# Supplied information start

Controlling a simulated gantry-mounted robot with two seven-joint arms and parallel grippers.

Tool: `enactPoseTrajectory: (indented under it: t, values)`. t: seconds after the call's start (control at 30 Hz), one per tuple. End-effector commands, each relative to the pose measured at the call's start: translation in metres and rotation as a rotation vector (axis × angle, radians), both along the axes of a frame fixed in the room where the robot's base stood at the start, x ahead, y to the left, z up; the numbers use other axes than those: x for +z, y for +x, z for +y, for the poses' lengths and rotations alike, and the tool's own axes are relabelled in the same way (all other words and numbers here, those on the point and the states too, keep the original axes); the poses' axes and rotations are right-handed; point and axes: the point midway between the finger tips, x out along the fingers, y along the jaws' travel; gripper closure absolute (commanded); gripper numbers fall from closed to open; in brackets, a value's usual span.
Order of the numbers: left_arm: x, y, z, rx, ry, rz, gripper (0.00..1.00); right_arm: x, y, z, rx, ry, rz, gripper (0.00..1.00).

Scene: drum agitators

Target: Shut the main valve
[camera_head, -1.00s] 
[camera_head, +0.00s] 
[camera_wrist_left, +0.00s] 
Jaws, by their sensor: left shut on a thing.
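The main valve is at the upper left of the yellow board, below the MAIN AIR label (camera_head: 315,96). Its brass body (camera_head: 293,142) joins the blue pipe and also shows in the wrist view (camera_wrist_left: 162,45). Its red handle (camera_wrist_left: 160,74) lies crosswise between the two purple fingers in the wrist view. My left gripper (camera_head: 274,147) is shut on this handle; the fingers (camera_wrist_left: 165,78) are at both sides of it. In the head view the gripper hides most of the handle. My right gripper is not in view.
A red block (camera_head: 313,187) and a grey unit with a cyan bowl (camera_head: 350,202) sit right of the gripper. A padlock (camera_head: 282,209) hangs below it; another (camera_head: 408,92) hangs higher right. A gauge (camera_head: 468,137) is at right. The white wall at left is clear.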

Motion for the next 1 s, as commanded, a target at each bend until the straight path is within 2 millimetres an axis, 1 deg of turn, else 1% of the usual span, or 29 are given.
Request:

# Supplied information end

▶ **What to produce**:
Extract the closing run of lines, starting with the one containing "Target: Shut the main valve" and ending at the last, exactly as written.

▶ **Result of the task**:
Target: Shut the main valve
[camera_head, -1.00s] 
[camera_head, +0.00s] 
[camera_wrist_left, +0.00s] 
Jaws, by their sensor: left shut on a thing.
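The main valve is at the upper left of the yellow board, below the MAIN AIR label (camera_head: 315,96). Its brass body (camera_head: 293,142) joins the blue pipe and also shows in the wrist view (camera_wrist_left: 162,45). Its red handle (camera_wrist_left: 160,74) lies crosswise between the two purple fingers in the wrist view. My left gripper (camera_head: 274,147) is shut on this handle; the fingers (camera_wrist_left: 165,78) are at both sides of it. In the head view the gripper hides most of the handle. My right gripper is not in view.
A red block (camera_head: 313,187) and a grey unit with a cyan bowl (camera_head: 350,202) sit right of the gripper. A padlock (camera_head: 282,209) hangs below it; another (camera_head: 408,92) hangs higher right. A gauge (camera_head: 468,137) is at right. The white wall at left is clear.

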Motion for the next 1 s, as commanded, a target at each bend until the straight path is within 2 millimetres an axis, 1 deg of turn, else 1% of the usual span, or 29 are given.
Request:

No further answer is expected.